BB King is selling a heck of a lot of tickets for his 80th birthday tour that range from $40-100. That sounds like a few guitar players out there have money or have girlfriends with money that buy them tickets.
 
sweetpeee said:
Two things stick out in mind about SRV. First, I read an interview (Guitar Player?) where he states this and laughs! I dug that about him...he's not ashamed to tell you where he got his stuff. The other is the concert at Montreux (?) blues festival, he was boo'ed after a handful of songs and left the stage stunned. He met Bowie and Jackson Brown back stage and they couldn't figure out what the booing was all about either. Best guess is that the crowd was in the mood for acoustic blues....anyway, he was headlining the same gig three years later.

Yeah, I've got the Montreux recordings somewhere, bootleg recording. I was stunned to hear my greatest guitar hero beeing booed off stage by a bunch of Swiss idiots. I was told that Montreux was, at least in the 80's, a jazz festival in the pure sense of the word. The crowd didn't know how to appreciate a song with only 3 chords, none of which diminished. If only they had a clue...
 
TravisinFlorida said:
Albert King is awesome and SRV definately stole every one his licks! I dig Muddy Waters and Buddy Guy too.


I have listened to about 15 Albert King songs in the last week, and SRV played with him on one live cut. Very nice.

Of course, as was said, SRV's distinctive styling and tone made it fresh.
 
alambler said:
BB King is selling a heck of a lot of tickets for his 80th birthday tour that range from $40-100. That sounds like a few guitar players out there have money or have girlfriends with money that buy them tickets.


Your definition of success (or suckiness) is just different than mine. Sure, BB king can do something with the blues, but I guarantee that his audience isn't 100% blues lovers. He has crossover appeal on alot of different levels. that's why he does the same commercials as Patti LaBelle. His success is not representative of most blues guys. Local middle aged white blues bands are the pits and you know it and there are a hell of alot more of them than there are up and coming BB Kings in the world.

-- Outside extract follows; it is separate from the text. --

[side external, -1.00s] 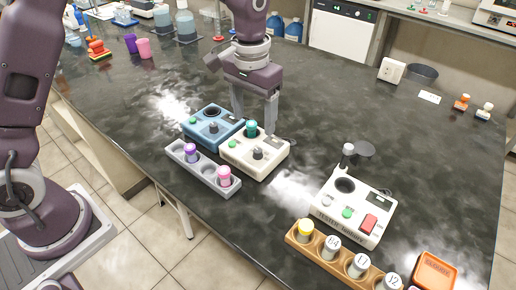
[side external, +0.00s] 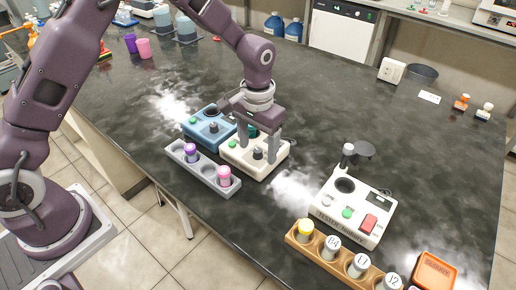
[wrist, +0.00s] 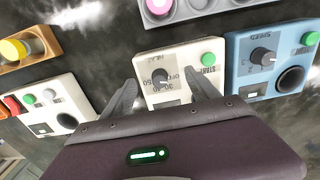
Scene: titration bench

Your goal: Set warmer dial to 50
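The white warmer (side external: 246,165) stands mid-bench with a dark dial (side external: 258,155) on its top. In the wrist view the warmer (wrist: 180,62) shows upside down, with numbers around its dial (wrist: 160,84) and a green button (wrist: 208,59). The numbers are small, and I cannot tell the dial's exact setting. My gripper (side external: 258,146) is open, pointing down over the warmer, with one finger on each side of the dial in the picture. It also shows in the wrist view (wrist: 162,82), with nothing between the fingers. A teal-capped item on the warmer is mostly hidden behind my gripper.
A blue device (side external: 198,126) with its own dial stands beside the warmer. A grey rack (side external: 203,170) with purple and pink vials sits in front. A white device (side external: 351,218) and a wooden vial rack (side external: 292,239) stand to the right. The bench between is clear.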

I am saying from a working musician's standpoint, blues is a dead end street if you don't turn off and take it in some other direction. Middle aged white guy guitar players are the overwhelming majority of blues consumers. Lemme guess, you fit that description and that's why you keep arguing that... what are you arguing? that blues is cool? Or that I don't know what the fuck I'm talking about?

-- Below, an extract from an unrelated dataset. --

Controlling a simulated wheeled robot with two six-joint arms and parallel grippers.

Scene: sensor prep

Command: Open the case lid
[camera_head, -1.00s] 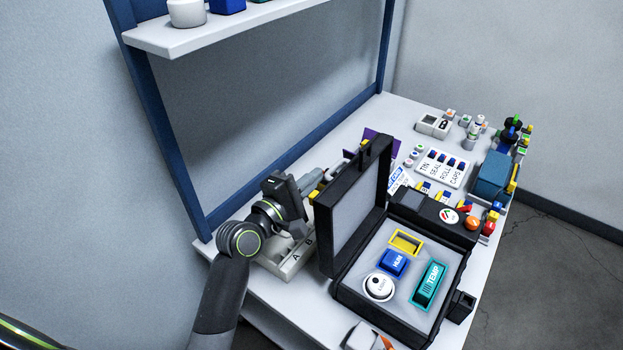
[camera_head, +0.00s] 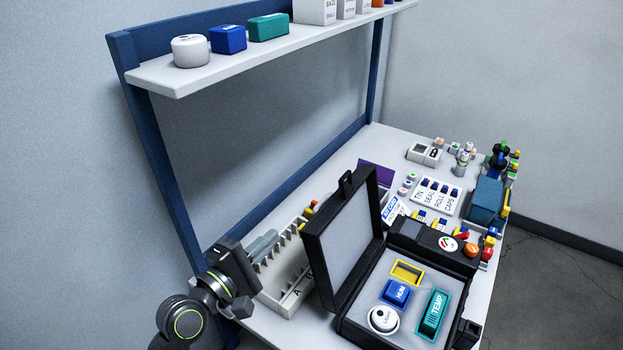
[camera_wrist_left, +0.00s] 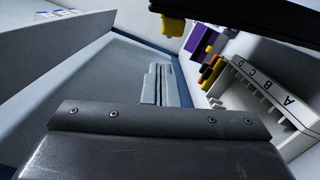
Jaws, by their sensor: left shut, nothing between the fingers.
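The black case (camera_head: 353,327) stands on the table with its lid (camera_head: 343,237) upright, open. The lid's grey inner face points toward the case interior, and a latch sticks up from its top edge. Inside are a blue HUM block (camera_head: 396,293), a teal TEMP block (camera_head: 432,313), a round white piece (camera_head: 383,318) and an empty yellow-rimmed slot (camera_head: 407,271). My left gripper (camera_head: 262,243) is left of the lid, apart from it, over the lettered rack's left side. Its fingers are shut and empty; they also show in the left wrist view (camera_wrist_left: 159,85). My right gripper is not in view.
A white lettered rack (camera_head: 287,287) stands between my left gripper and the lid. A shelf (camera_head: 215,67) with several boxes hangs above the back. A labelled tray (camera_head: 438,194), a teal box (camera_head: 487,200) and small parts crowd the table's far right.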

We can end it right now. Blues is cool (although not viable) and I don't know what the fuck I'm talking about. I just know that in 4 hours, we can maybe play one or 2 blues songs. More than that and the crowd changes to a bunch of lamo's that don't put enough money through the till for me to get my nightly bonus. Fact of life.
 
Okay two things that this thread had me thinking about. First I live near Philly and they have a radio show on WXPN, which is the University of Penn radio station that's also picked up in Wharton Baltimore and somewhere in Delaware as well.If I am not mistaken, you can listen to in over the internet. Anyway every Saturday night, and this has bean going on for Yeeeeaaars, they have the blues show. It's FIVE HOURS long! Nothing but blues followed by "Blues and Beyond". Johnny Meister hosts it and hes a bit of a blues scholar. So this college radio station with sister stations on the east coast is playing blues for five hours every Saturday night...blue is alive and well thank you!

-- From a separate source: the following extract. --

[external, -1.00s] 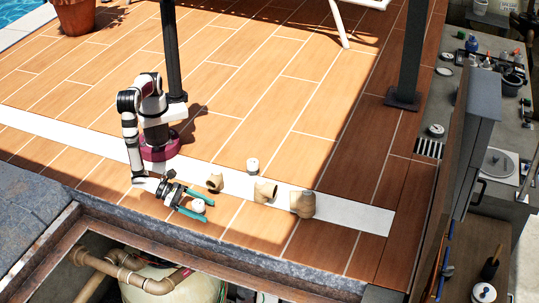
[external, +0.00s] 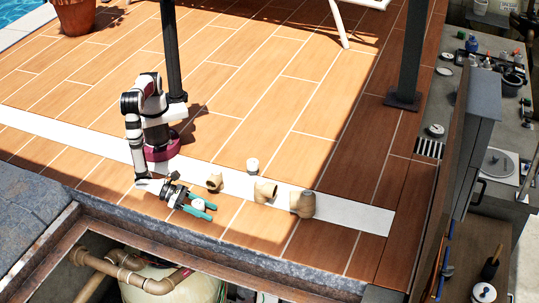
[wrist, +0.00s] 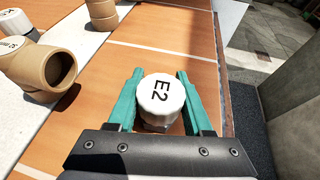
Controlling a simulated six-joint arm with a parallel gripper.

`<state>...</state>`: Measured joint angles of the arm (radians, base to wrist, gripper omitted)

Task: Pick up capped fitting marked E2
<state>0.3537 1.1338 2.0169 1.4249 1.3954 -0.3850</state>
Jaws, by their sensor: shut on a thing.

Second, some older gent that use to work here had the door to his office five feet away from where I sat at my desk, which had no door. He use to play Matavani records!! I am dead serious! For those of you who don't know, Matavani, is elevator music. It's the Beatles lyrics played by an orchestra with no vocals. WTF buys elevator music CD's ?!?!?!?! This guy apparently. Okay so he's an older guy...maybe in his early sixties, but jeeees. Anyway, after about a month and a half of this abuse, I put a Charley Patton CD on and played "Mississippi Boawevil Blues" and cranked it all over the office. I don't have any idea what Charley Patton is saying at all....it was the music that I thought would annoy this older white elevator music guy so I went with it. He shut his door... He never cranked the elevator music again and he quit shortly there after. Not because of me, he had a long drive to get there. I've since bought a 60G ipod to drown out what I don't want to hear.


J.P.
 
cephus said:
The problem is that guitar players never have any fucking money and little old ladies don;t drink enough to make it pay to play blues out anymore.

I love blues, but I won't listen to all that crap white guy blues. Yech.

That's a valid point, blues doesn't have as big a following as it use to, unless of course you are playing blues clubs exclusively. If I am not mistaken most major cities have blues clubs (the circuit).

What white guy crap blues are we talking about? Johnny Winter is the whitest man to ever play the blues and he rocks. Or do you mean the weekend warrior that's playing the local club?

J.P.
 
sweetpeee said:
do you mean the weekend warrior that's playing the local club?

J.P.


Johnny Winter=God

I am talking about the well-equipped hobbyist in the the docksides and SRV hat.

There are real blues acts that come through town, but I am talking about the vast majority of working "bluesmen" in the heartland.

Blues is weird because the better you get, the shittier your blues sounds. You know? Like My clarence gatemouth brown comment in the Strengthening your pinky thread. He played with one finger and was all phrasing and he was awesome. Some dork with a PRS playing myxolidian over blues changes is the worst.
 
"When the 35+ year old white guys you are talking about kill music, it's not just blues they murder; but classic rock, southern rock, and any kind of current cover."

AMEN, we turn the best, most heart felt music into MUZAK! we should be punished.